679 reviews for:

Konec světů

Neil Gaiman

4.32 AVERAGE


Pulls together by the end, but less interesting than the last set of tales.

This volume is one of the shorter books in the collection. It follows a couple who seek refuge after a car crash. The find a place where they find rest, food, and others who were in need for shelter. These people tell stories, some real, some made up.

**spoiler** What really hit me was that there were many worlds. These travelers needed a break from their particular world until they were ready to return. It seemed as though each person face grief in one way or another that they had to escape. The shelter became that escape. In the end there was a funeral every traveler saw. It was an all encompassing funeral for all their grief. Then the grief was gone. The need for escape was over. Once by one the travelers returned to their world.

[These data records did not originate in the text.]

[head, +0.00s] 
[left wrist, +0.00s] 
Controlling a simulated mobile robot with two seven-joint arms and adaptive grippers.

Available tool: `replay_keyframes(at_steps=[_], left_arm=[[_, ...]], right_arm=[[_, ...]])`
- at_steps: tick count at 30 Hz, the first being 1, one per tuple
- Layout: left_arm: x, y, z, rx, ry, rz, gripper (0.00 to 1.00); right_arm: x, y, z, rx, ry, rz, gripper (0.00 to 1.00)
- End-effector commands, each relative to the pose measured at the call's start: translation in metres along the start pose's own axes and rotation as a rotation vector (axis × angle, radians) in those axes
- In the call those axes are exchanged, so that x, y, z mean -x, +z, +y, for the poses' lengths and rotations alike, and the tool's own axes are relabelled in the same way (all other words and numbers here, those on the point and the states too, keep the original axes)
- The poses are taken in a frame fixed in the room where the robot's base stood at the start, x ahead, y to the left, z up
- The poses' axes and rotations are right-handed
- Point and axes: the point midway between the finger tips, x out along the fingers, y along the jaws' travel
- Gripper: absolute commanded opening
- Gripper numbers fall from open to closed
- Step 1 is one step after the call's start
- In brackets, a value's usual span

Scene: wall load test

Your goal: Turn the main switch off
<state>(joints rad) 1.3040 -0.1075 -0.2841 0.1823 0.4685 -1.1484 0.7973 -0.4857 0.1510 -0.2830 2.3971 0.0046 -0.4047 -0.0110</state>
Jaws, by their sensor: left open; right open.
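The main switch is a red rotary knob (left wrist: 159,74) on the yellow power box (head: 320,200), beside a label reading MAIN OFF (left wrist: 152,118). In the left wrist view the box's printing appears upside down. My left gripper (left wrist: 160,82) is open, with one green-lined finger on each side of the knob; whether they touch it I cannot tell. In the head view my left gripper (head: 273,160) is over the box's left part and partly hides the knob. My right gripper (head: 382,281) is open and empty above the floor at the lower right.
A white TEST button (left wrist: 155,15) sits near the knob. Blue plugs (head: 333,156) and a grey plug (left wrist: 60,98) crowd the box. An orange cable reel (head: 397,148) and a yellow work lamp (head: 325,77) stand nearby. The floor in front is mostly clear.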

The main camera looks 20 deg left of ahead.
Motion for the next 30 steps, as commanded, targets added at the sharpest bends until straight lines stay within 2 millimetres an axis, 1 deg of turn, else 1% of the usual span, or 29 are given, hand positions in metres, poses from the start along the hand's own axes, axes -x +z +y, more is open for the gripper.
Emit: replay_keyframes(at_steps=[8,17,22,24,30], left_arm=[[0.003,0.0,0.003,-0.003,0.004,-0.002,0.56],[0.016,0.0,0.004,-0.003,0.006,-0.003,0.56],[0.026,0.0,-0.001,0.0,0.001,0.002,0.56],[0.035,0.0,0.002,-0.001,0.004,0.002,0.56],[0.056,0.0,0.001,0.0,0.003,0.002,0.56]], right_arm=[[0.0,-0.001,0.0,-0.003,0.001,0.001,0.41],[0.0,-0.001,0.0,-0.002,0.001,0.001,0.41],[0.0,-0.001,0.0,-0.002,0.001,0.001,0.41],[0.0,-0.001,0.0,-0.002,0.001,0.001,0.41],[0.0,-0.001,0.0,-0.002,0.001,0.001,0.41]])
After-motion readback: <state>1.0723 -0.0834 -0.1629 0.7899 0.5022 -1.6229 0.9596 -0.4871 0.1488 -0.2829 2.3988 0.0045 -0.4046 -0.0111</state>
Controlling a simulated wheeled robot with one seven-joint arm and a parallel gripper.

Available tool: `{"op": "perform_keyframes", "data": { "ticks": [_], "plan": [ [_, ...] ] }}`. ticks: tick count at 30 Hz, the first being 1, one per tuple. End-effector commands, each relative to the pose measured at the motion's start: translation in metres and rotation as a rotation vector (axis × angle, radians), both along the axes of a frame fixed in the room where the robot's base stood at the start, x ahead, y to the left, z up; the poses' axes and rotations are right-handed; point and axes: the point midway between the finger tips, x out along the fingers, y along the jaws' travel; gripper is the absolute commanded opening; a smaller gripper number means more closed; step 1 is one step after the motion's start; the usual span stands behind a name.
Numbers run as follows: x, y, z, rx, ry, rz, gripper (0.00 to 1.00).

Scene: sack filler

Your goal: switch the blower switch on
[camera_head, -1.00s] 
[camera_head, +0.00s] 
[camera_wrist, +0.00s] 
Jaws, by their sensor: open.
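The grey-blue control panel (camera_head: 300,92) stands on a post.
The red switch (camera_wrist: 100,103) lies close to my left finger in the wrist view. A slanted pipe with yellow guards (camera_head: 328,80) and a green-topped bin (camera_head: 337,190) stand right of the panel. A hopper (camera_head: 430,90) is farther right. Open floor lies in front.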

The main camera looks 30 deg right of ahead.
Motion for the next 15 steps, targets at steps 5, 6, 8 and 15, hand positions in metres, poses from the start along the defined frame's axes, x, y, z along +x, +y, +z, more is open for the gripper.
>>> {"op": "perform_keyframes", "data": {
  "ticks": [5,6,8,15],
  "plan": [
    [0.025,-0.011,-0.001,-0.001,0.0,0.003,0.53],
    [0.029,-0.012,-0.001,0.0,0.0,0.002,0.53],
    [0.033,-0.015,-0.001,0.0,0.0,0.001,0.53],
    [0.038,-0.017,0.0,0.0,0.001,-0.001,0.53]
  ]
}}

a story within a story, within a story. I am so delighted to have been a guest at the World’s inn

Tomo un poco desigual con un final impactante.

no entiendo qué chucha acaba de pasar

There's nothing really wrong with this volume I guess, I just didn't find it terribly engaging and it feels more like filler than anything else. Although half this series feels like filler to me and I'm still not really sure what the over-arching plot is supposed to be or if there even is one. I think I just like a little bit more structure in my stories than this series is generally willing to provide because it seems like every other volume is just 'here's a bunch of random stuff we've thrown together'. It's still decent writing but I'm just not that into it.

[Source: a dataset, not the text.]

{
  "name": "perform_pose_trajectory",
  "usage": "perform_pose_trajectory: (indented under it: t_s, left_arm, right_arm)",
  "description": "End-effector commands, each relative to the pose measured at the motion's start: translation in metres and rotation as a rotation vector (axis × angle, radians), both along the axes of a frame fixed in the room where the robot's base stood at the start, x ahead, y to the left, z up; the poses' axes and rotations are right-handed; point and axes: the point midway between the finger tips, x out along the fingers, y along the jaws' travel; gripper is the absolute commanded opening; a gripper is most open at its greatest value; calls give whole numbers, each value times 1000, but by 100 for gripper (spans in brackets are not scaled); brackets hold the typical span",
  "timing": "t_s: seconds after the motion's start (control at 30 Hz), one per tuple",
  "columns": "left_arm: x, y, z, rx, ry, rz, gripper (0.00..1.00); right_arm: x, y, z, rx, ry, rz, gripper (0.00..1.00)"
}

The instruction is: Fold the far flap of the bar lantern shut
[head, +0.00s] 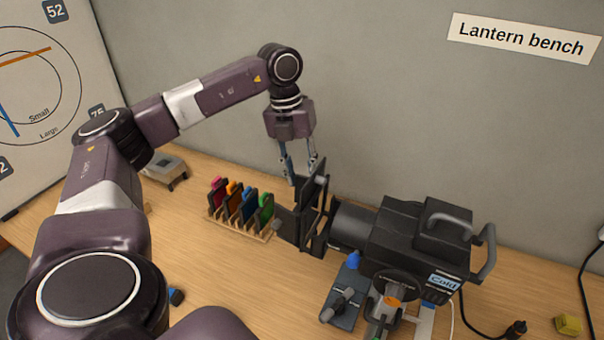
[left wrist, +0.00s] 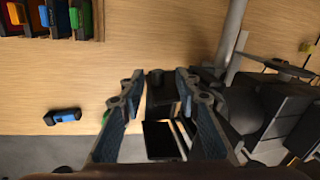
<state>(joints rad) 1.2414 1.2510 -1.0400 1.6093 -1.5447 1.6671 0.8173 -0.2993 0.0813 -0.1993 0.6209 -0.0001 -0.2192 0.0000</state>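One flap (head: 315,188) stands upright at the far side, and another (head: 290,225) sticks out to the left. My left gripper (head: 301,174) points down just above and beside the upright flap, with its fingers apart. In the left wrist view, dark flap parts (left wrist: 160,140) show between the spread fingers (left wrist: 158,85); contact cannot be told. My right gripper is not in view.
A wooden rack (head: 240,226) of coloured framed filters stands left of the flaps. A grey device (head: 168,172) sits behind it. A blue-and-black piece (head: 176,297) lies near the front left. A yellow block (head: 567,324) and a cable are at the right. Bare bench lies in front of the rack.

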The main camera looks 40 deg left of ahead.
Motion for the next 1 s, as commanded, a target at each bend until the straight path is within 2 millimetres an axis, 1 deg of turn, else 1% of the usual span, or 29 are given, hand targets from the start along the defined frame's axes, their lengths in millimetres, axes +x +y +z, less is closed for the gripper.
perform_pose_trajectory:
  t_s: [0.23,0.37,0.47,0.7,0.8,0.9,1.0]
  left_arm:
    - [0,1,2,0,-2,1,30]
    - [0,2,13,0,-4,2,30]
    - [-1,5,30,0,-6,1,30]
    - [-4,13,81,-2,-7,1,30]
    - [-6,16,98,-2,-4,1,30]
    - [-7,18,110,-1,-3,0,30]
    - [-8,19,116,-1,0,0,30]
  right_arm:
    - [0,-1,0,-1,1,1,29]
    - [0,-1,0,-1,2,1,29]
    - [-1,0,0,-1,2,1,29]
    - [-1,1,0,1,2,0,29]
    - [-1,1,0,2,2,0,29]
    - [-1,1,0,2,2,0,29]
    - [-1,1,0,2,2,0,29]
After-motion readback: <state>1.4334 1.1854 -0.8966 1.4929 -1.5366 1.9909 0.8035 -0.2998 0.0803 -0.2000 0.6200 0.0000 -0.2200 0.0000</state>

It's boring - no, it's NOT boring to keep giving the books in this series 5 stars. I mean those 5 stars. 5 stars means amazing, and I think this stuff is amazing.

Based on experience from number 7, I read the preface (which was at the front of the book, this time, as a preface normally is) last. I dived into the story itself first. I like that. That way I really enjoy the book without any previous information about the tales. When I then read the intro, it's like sharing the experience with a friend. You know, the way you chatter with your friends when you come out of a movie you enjoy.

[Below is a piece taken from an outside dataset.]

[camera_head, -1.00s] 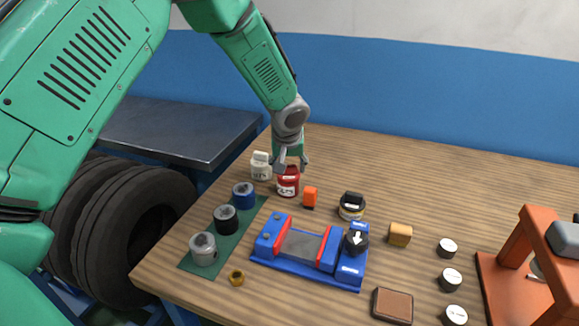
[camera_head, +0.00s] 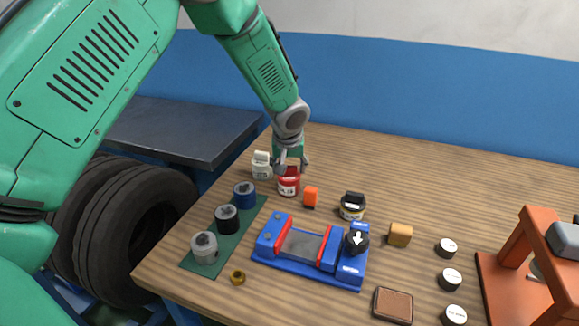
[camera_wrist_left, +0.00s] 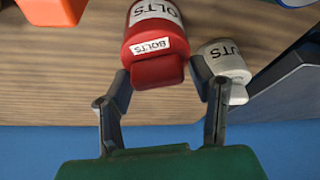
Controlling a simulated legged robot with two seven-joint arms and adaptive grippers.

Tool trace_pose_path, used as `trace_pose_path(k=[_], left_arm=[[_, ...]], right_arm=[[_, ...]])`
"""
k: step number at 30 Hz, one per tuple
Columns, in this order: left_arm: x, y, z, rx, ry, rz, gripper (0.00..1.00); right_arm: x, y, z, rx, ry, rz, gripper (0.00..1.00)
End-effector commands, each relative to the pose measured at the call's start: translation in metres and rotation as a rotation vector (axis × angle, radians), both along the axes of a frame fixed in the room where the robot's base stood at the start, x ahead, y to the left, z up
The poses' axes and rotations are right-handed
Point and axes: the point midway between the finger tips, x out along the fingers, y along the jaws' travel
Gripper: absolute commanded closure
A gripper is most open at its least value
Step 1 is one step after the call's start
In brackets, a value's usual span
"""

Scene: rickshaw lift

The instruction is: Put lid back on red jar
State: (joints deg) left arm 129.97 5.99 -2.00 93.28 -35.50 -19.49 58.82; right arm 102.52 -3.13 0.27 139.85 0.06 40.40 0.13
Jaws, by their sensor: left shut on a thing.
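The red jar (camera_head: 288,188) stands upright on the wooden table (camera_head: 430,190), near its back left. Its red lid (camera_wrist_left: 155,72), with a small white BOLTS label, is between the fingers of my left gripper (camera_head: 291,168). In the left wrist view, my left gripper (camera_wrist_left: 161,78) has a finger on either side of the lid, shut on it. The lid lines up with the jar body (camera_wrist_left: 158,12) and appears to be on its mouth. I cannot tell whether it is fully seated. My right gripper is out of view.
A white jar (camera_head: 261,166) stands close left of the red jar, an orange block (camera_head: 310,196) close right. Several open jars stand on a green mat (camera_head: 258,210). A blue vise-like fixture (camera_head: 300,262) is in front; an orange frame (camera_head: 505,270) stands right.

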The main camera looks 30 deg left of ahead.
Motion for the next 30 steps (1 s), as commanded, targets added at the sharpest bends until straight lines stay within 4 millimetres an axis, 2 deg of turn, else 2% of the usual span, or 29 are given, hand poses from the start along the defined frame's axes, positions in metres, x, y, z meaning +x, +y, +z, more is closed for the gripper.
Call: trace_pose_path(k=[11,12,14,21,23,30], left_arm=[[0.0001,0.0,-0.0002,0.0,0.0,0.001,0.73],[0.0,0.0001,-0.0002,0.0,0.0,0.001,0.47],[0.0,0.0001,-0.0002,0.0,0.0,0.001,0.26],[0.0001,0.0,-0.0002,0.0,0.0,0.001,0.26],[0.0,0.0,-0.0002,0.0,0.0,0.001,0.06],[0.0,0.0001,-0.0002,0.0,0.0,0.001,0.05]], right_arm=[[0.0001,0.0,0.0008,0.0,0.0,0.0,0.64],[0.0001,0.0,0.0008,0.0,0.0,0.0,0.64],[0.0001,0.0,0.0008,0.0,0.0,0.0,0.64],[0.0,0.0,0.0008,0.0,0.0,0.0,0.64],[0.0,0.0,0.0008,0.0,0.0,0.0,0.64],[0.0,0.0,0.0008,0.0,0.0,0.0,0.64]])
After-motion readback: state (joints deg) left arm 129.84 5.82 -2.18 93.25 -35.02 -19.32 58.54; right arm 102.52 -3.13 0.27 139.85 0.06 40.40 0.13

Stephen King did the intro here. Only recently - and since I joined Goodreads - did I learn how well Stephen King tells stories. I have only read one of his stories so far, and I have seen several of his stories as film only. I had always thought of him as pure horror, which I am not interested in. Well, here he wrote a sentence that gave me vague flashes of my childhood - vagueness akin to that in the first tale told in the World's End Inn. Her wrote "... reading our comics up in the sweltering storage space about Chrissie Essigian's garage on a rainy summer afternoon..." That was evocative for me. It made me blink a few times as vague echoes sounded from my past. I haven't read comics in a garage like that, but I know the feeling of immersion in stories, of diving in and going to those worlds, of feeling those stories with all your being.

Stephen King used another phrase in another paragraph that is quite telling: "Pictures and word-balloons don't mean dumb." And that is why I am recording these reads on Goodreads. This is not some silly picture book to use as filler for my reading challenge. Gaiman's tales of The Sandman crawl under your skin and trigger reflection and thought for a long time after you read them. If anyone questions your reading of books of this caliber, just use Stephen King's phrase on them.

This book could be regarded as an interlude with all the storytelling from strangers around a kind of campfire - beings caught in a bizarre storm and seeking shelter in the inn. You see a mere glimpse of the Sandman in some of the tales told in the inn. But then, because of some portents told in earlier books and because of how the storm in this book ends, you know it was no ordinary interlude!

Enjoy...

This one could be a standalone in the series. A group of unusual characters gathered during a storm at an Inn and start telling some interesting stories. Another enjoyable read in the Sandman series.

This was cute, a bit like short stories. I wonder how it'll tie in later. As a standalone it's entertaining

This is my favorite volume to date. There is so much packed into this book and it captures and holds you until it’s over. Yet, it doesn’t seem over and I am glad that I have volume 9 because I am craving more.